コメント爺 爺のコメント 爺の場合、3時限目はお腹がグーグー鳴っとったな。隣に座ってたお梅ちゃんに聞こえるんじゃないかとヒヤヒヤしとったわい。お弁当の時間に卵焼きを分けてくれたっけ…て、ことは聞こえてたんかの? ははは。
 ところで榎木津。なるべく遠縁がいいじゃろーな。敵には回したくないぞ。絶対。

「もう、あそこにいる榎木津探偵には手を出さない方が身のためです。あれと関わると—」
 猛烈な勢いで馬鹿になるんです、と古書肆は云った。
「礼二郎、いつか必ずブチ殺すからな」
『百器徒然袋—風』 京極夏彦
講談社ノベルス … P529-530
 上は京極堂、下は木場の台詞です。相手が榎木津とはいえ、あまりと言えばあまりにあんまりなこのお二方。 しかし笑えます。確かに この方達は仲間ではなく、一味なんだなぁ と納得させられる台詞だと思います。

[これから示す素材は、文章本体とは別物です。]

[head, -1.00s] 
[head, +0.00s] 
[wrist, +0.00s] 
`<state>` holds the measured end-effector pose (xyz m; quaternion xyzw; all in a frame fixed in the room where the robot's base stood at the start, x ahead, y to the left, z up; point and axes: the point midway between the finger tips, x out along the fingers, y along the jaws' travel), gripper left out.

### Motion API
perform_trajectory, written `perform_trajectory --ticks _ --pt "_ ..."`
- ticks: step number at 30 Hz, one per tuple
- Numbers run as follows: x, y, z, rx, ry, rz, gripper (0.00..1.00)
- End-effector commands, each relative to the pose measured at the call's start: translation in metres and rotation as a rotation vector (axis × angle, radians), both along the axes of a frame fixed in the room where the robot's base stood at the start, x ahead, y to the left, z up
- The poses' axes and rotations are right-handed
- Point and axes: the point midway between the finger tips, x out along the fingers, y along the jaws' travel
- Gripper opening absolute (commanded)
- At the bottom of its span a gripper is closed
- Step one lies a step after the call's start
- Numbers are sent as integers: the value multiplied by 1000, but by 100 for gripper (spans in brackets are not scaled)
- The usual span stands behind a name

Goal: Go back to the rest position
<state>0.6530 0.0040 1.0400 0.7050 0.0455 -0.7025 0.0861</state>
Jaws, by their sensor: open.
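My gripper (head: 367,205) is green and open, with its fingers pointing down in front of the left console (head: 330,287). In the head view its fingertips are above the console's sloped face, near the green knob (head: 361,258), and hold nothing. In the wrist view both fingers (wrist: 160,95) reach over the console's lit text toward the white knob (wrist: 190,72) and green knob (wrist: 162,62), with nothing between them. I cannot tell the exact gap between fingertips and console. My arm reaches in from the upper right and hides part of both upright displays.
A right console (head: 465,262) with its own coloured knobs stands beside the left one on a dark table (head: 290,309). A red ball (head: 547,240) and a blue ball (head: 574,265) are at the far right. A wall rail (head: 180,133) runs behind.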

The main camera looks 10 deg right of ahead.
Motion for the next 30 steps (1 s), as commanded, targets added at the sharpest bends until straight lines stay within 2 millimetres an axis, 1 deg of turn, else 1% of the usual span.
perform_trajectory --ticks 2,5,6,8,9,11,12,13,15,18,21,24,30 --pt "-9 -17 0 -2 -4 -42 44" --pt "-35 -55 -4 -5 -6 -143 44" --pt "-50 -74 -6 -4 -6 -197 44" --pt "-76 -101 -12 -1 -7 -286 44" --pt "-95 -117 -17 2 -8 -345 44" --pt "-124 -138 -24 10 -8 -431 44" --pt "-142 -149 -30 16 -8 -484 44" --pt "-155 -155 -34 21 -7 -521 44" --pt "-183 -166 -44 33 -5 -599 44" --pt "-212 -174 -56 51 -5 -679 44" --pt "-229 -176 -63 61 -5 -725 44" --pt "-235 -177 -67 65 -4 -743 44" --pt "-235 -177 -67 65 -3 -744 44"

 京極堂にとっては先輩で木場に至っては幼馴染なのにこんな事言っちゃうなんて(いつもの事だけど)。もし、冗談ですよね? って聞いたら「本気です」とこちらが叱られそうです。
おいわのわ 40歳 女性 三重県

コメント爺 爺のコメント 散々な言われかたじゃのぅ…。ただこんな事を言い合える仲間ってのはそうそういないもんじゃからなぁ。羨ましくもあるのー。